* Begin DATA ROWS *
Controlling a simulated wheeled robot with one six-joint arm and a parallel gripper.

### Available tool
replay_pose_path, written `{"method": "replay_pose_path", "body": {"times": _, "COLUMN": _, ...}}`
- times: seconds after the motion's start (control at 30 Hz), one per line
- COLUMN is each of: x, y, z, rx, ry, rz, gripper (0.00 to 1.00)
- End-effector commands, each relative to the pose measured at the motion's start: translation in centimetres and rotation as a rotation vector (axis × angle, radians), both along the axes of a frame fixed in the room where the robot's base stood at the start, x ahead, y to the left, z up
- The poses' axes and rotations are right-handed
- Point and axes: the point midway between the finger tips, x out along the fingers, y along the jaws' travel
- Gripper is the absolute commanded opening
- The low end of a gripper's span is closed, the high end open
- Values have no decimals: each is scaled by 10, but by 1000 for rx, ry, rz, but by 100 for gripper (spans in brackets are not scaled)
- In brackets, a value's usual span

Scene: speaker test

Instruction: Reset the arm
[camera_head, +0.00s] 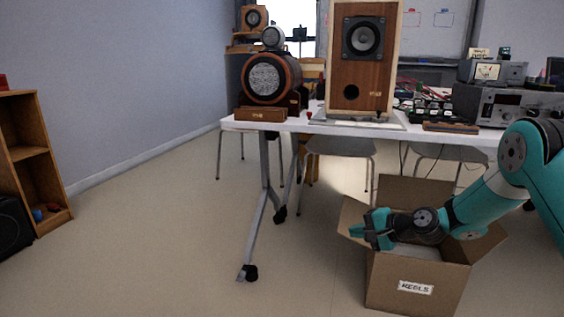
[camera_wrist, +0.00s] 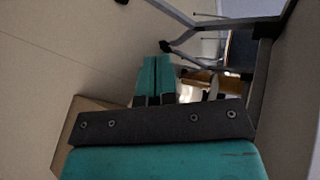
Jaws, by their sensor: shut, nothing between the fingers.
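My gripper (camera_head: 372,229) is at the end of my teal arm, over the left side of an open cardboard box marked "REELS" (camera_head: 400,290). It points left, past the box's left flap. In the wrist view the two teal fingers (camera_wrist: 155,78) lie side by side, closed, with nothing between them. The wrist view also shows a brown box flap (camera_wrist: 95,110) to the left of the gripper. My arm partly hides the box's opening and whatever is inside.
A white table (camera_head: 310,127) stands behind the box, with a tall wooden speaker (camera_head: 362,85), a round-bodied speaker (camera_head: 270,82) and electronics (camera_head: 505,105) on it. Its leg (camera_head: 262,205) stands left of my gripper. A wooden shelf (camera_head: 32,150) is far left. Open floor (camera_head: 150,240) lies between.

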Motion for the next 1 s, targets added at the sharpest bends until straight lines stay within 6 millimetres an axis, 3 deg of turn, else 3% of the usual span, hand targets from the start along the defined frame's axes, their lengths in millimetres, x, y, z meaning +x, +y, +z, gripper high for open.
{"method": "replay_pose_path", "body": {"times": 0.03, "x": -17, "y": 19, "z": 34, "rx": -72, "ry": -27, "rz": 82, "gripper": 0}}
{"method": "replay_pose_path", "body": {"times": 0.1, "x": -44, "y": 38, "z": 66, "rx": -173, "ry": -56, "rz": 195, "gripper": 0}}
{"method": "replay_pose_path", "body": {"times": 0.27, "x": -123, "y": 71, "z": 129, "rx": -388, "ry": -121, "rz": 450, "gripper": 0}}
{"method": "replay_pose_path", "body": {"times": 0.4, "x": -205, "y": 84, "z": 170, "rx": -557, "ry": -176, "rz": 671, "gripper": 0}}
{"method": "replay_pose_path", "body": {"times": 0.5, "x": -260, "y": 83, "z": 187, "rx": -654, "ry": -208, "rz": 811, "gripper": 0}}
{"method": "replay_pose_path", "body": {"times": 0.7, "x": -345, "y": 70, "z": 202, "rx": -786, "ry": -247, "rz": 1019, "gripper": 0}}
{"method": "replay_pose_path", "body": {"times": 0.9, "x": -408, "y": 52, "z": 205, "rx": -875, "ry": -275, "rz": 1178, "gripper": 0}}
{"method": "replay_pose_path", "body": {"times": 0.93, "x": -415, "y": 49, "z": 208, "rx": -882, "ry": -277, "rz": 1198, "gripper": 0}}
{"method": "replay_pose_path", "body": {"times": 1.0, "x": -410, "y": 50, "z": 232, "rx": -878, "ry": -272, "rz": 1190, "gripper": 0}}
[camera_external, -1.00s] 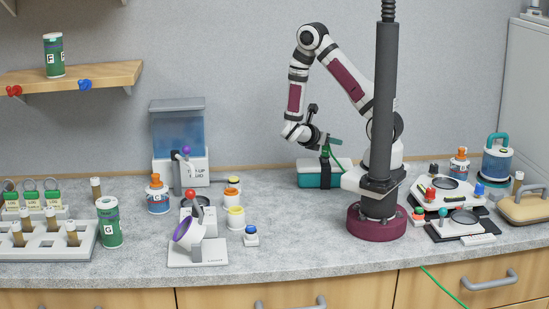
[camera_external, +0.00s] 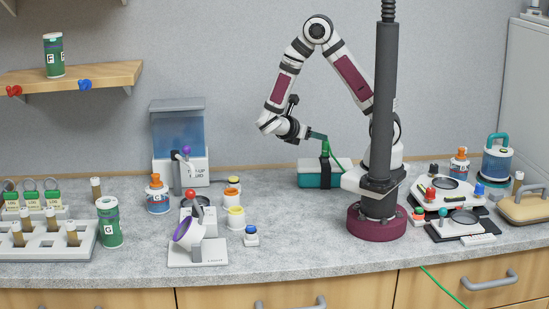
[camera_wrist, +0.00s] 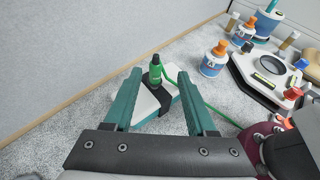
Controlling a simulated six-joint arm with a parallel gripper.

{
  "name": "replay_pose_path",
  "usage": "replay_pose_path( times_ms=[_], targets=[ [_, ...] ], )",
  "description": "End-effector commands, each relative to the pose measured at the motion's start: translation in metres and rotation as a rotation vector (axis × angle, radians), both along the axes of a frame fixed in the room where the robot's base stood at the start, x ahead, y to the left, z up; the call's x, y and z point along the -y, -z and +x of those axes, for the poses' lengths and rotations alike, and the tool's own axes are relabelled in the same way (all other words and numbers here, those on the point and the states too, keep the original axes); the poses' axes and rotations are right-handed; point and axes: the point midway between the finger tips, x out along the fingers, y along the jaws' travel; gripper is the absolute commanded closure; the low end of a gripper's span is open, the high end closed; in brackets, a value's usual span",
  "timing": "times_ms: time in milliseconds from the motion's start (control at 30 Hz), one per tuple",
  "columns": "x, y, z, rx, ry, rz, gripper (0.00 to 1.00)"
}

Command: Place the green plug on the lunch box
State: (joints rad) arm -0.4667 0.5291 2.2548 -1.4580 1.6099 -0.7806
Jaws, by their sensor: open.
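The lunch box (camera_external: 312,180) is teal with a pale lid and a dark strap, and stands on the counter against the back wall, left of my base. The green plug (camera_wrist: 155,69) with a black tip stands upright on the lunch box's strap, with a green cable running off to the right; it also shows in the external view (camera_external: 325,148). My gripper (camera_wrist: 152,72) has two teal fingers, spread open. In the wrist view the plug appears between the fingers, near their tips, with a gap on both sides. The lunch box's pale top (camera_wrist: 146,103) shows between the fingers.
The wall (camera_external: 245,100) is close behind the lunch box. A dark vertical post (camera_external: 383,100) stands by my base. A white device (camera_external: 448,193) and orange-capped bottles sit to the right.

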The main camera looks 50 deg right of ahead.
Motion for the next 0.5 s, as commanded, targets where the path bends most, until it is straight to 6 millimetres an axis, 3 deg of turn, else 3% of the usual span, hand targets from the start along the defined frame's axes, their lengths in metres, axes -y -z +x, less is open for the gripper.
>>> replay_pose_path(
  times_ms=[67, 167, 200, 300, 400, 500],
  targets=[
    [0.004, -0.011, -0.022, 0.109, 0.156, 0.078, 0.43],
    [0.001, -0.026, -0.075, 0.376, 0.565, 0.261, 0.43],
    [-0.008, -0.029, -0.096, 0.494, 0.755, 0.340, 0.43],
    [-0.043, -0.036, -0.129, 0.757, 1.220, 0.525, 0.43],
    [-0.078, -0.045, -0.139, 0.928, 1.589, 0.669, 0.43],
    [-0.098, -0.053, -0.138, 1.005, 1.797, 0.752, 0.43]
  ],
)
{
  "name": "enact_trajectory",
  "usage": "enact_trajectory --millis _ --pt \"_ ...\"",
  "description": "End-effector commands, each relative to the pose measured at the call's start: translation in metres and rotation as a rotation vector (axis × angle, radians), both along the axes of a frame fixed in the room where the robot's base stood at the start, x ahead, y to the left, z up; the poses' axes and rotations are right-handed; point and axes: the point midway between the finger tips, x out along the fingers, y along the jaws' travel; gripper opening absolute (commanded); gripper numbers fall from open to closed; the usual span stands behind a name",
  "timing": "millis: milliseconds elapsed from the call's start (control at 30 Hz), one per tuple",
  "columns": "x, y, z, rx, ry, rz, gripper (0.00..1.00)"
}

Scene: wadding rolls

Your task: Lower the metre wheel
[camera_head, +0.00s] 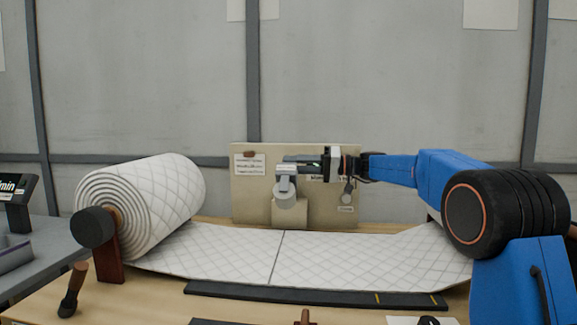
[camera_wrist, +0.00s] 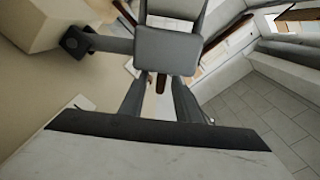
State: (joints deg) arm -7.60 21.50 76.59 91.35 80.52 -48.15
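The metre wheel (camera_head: 290,196) is a pale grey wheel in front of the beige panel at the back of the table, above the quilted wadding (camera_head: 330,257). It hangs from a grey bracket, whose blocky end (camera_wrist: 168,50) fills the upper middle of the wrist view. My gripper (camera_head: 290,166) reaches in from the right, level, at the top of the bracket just above the wheel. In the wrist view its two dark fingers (camera_wrist: 160,88) stand apart, with tips partly hidden by the block. I cannot tell whether they grip it.
A large wadding roll (camera_head: 150,200) stands at the left on a dark-ended shaft. The beige panel (camera_head: 250,212) with labels and a small knob (camera_head: 348,190) is close behind my gripper. A dark bar (camera_head: 310,295) runs along the wadding's front edge.

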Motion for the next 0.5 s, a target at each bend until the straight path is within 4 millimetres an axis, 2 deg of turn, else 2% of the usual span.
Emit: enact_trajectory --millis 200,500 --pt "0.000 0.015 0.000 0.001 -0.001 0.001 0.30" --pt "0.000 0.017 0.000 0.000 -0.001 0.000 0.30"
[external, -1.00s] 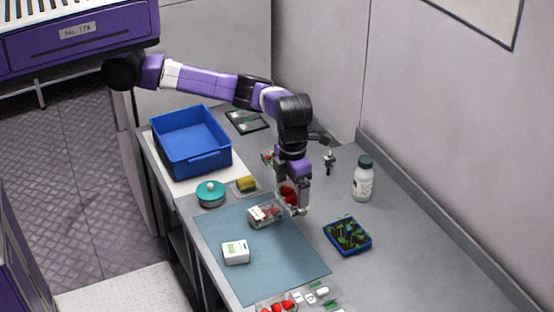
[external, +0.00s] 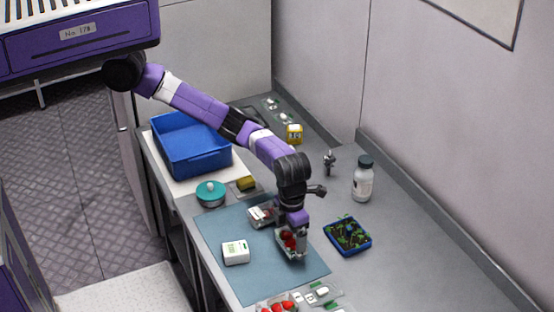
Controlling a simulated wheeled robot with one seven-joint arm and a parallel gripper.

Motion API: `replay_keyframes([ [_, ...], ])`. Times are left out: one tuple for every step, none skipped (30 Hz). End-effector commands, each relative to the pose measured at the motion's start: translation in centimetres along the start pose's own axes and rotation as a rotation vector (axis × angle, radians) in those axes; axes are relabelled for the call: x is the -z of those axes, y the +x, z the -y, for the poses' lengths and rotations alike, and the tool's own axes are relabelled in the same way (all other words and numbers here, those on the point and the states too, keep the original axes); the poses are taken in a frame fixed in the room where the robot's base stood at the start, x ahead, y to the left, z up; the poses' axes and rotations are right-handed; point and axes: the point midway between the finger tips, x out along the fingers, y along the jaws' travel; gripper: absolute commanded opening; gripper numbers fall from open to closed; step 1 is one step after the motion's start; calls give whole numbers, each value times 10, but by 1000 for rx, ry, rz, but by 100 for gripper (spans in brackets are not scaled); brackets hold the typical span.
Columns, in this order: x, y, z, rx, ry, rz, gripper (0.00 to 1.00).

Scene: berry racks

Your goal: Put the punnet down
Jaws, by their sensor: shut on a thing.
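My gripper (external: 292,238) is shut on a clear punnet of red berries (external: 290,242). It holds the punnet over the right part of the blue-grey mat (external: 300,278). I cannot tell whether the punnet's base touches the mat or is just above it. My gripper partly covers the punnet. A second clear punnet (external: 262,215) with a white label and red berries rests on the mat, just left of and behind the held one.
A blue tray of seedlings (external: 348,236) and a white bottle (external: 363,180) stand to the right. A blue crate (external: 190,150) is behind left. Another berry punnet (external: 277,304) is at the front edge.

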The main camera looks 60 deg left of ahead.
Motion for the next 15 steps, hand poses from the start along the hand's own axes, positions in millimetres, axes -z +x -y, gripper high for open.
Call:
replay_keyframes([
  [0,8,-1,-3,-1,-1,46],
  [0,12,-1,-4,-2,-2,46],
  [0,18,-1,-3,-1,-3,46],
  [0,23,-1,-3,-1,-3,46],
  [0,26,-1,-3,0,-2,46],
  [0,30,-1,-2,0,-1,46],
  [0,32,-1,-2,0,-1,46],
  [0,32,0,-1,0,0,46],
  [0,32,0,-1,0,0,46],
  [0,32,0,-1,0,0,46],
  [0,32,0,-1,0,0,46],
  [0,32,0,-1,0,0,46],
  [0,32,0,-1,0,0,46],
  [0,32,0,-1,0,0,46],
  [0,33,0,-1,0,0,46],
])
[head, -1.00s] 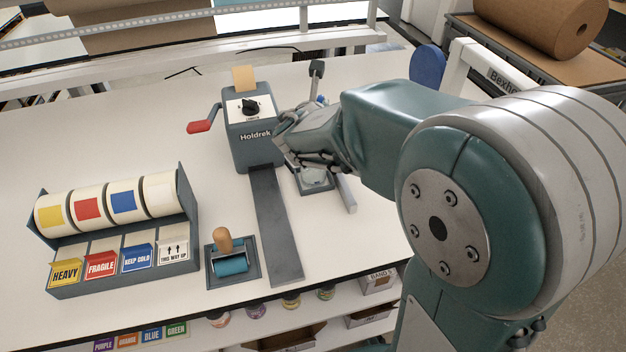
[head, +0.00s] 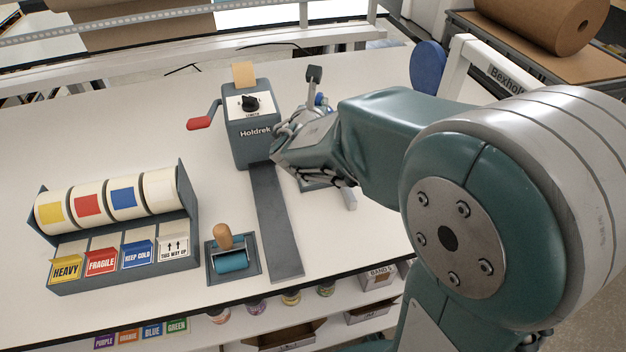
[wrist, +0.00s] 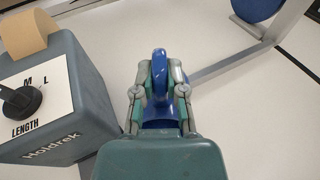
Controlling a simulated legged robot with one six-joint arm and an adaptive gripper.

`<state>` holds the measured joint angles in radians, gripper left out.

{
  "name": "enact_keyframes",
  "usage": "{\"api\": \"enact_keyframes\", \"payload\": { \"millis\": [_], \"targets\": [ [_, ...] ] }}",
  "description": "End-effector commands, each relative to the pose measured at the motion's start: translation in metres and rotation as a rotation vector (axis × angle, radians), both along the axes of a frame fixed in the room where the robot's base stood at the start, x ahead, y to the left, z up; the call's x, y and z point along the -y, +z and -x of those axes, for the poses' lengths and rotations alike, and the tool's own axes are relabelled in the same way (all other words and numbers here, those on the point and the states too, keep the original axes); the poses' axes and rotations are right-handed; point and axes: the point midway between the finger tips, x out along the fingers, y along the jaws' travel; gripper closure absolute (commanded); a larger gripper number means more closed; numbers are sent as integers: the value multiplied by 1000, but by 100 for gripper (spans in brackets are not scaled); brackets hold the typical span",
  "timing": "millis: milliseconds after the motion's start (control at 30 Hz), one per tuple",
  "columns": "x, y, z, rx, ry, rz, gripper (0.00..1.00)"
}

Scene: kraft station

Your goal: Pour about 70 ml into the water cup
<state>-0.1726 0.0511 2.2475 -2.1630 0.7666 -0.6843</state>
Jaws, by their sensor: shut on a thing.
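My gripper (wrist: 160,90) is shut on a blue item (wrist: 159,65), which stands between the two fingers in the wrist view. Its shape looks like a handle or narrow vessel; most of it is hidden by my gripper. In the head view a small blue part (head: 320,100) shows just beyond my gripper (head: 302,122), right of the grey dispenser. The water cup cannot be made out. A grey base (head: 316,184) partly shows under my wrist; what stands on it is hidden. I cannot see any liquid.
The grey Holdrek dispenser (head: 250,125) with its red crank handle (head: 199,124) stands close left of my gripper. A label rack (head: 188,215) and a roller with wooden handle (head: 231,262) lie further left.

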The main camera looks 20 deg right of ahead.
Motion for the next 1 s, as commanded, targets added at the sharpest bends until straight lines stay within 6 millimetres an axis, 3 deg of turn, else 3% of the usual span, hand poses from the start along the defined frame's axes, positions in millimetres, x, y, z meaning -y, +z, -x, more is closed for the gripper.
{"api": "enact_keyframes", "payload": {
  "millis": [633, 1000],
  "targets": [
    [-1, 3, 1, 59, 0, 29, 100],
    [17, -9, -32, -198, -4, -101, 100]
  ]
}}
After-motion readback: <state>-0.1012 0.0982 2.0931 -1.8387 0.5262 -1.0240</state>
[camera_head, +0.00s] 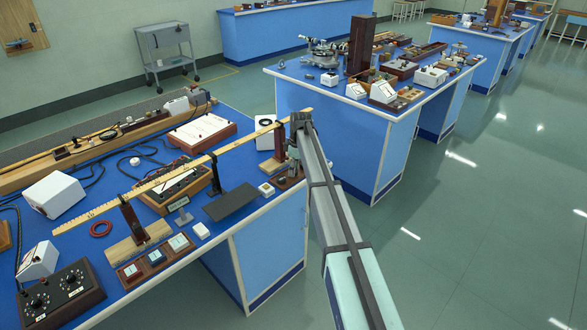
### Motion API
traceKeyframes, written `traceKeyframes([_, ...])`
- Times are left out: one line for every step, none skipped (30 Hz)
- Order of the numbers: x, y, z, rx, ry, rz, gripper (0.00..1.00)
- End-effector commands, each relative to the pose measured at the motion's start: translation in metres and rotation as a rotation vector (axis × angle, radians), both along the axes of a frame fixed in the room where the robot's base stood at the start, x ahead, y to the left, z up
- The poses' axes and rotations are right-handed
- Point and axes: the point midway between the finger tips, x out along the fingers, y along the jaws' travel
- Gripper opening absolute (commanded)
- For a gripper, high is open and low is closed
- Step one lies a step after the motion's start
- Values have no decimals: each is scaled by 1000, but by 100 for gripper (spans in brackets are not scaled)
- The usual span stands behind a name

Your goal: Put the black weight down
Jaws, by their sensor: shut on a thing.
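My gripper (293,163) points down at the right edge of the near blue bench (105,190), below the end of my arm. It is shut on a small thing, taken to be the black weight; the weight is too small and too covered by the gripper to make out clearly. Close by are a small dark reddish-brown block (283,184) and a small pale box (266,189). I cannot tell whether the held thing touches the bench or the block.
A long wooden rule (165,178) slants across the bench on dark supports, with its right end near my arm. A dark flat plate (232,202) lies left of my gripper. A box with several square tops (155,258) is nearer. Another bench (345,150) stands behind.

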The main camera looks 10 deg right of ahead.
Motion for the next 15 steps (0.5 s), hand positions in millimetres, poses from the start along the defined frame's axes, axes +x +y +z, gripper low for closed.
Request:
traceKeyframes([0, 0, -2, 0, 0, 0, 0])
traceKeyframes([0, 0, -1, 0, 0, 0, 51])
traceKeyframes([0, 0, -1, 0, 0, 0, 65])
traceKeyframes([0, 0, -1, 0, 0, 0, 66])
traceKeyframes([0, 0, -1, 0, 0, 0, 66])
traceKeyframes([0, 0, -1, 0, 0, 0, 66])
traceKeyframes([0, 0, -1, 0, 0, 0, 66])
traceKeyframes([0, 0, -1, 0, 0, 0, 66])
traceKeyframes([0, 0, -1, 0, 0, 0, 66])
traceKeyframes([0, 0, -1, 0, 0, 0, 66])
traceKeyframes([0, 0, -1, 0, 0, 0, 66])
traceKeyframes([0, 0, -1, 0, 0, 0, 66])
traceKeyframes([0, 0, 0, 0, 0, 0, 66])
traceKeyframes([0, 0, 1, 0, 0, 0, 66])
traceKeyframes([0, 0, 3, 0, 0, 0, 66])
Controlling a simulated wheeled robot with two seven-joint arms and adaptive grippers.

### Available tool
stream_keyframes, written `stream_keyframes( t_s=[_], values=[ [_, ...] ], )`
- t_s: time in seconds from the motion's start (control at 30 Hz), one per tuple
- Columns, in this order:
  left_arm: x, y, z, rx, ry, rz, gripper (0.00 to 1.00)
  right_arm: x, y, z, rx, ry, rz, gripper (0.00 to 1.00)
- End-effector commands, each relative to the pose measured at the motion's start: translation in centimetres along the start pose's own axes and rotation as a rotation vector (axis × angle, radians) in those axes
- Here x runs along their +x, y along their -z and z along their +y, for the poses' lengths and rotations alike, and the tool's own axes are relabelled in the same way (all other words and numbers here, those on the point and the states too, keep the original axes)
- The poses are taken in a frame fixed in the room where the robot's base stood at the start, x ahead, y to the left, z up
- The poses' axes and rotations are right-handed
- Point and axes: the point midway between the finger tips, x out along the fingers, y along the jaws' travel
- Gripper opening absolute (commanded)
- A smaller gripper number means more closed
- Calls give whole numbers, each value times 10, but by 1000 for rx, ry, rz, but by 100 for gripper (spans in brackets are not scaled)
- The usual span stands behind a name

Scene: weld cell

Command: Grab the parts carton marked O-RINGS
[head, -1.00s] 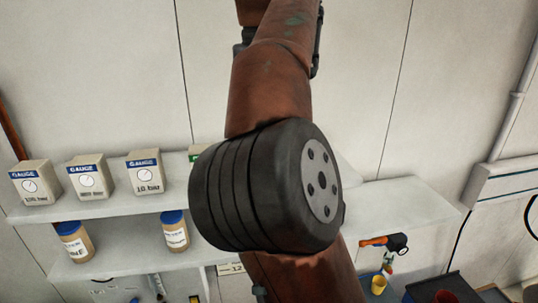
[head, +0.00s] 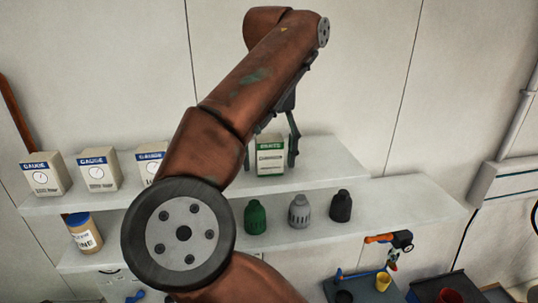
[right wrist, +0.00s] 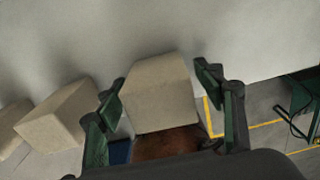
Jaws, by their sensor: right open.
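A pale carton with a green header and white label (head: 270,157) stands upright on the upper shelf in the head view. Its small print is too blurred to read, so I cannot confirm O-RINGS. My right gripper (head: 269,160) is open, with a finger at either side of this carton. In the right wrist view a plain beige carton (right wrist: 162,95) sits between the open fingers, with visible gaps; its label is hidden there. My left gripper is out of view.
Gauge cartons (head: 98,171) stand left on the upper shelf (head: 325,160). Neighbouring cartons (right wrist: 58,115) show left of the gripper in the right wrist view. Green, grey and black bottles (head: 299,211) stand on the lower shelf. My arm hides part of both shelves.

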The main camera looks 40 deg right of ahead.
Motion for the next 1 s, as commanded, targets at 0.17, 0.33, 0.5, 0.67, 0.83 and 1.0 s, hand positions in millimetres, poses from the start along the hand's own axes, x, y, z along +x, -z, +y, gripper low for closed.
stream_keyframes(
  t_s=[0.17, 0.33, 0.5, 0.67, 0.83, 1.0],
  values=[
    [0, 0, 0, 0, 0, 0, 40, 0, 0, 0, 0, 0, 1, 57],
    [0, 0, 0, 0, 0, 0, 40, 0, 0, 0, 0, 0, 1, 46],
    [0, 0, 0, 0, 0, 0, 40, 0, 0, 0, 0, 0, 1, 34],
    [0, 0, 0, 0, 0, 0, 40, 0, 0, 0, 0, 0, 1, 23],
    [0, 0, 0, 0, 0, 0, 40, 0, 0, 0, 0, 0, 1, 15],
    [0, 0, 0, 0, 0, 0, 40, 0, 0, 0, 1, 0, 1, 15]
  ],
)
* End DATA ROWS *
### CHALLENGE
Nothing but the lines from the one with "- Here x runs" through the one with "- The poses are" should be repeated, and each exactly.

### TASK RESULT
- Here x runs along their +x, y along their -z and z along their +y, for the poses' lengths and rotations alike, and the tool's own axes are relabelled in the same way (all other words and numbers here, those on the point and the states too, keep the original axes)
- The poses are taken in a frame fixed in the room where the robot's base stood at the start, x ahead, y to the left, z up

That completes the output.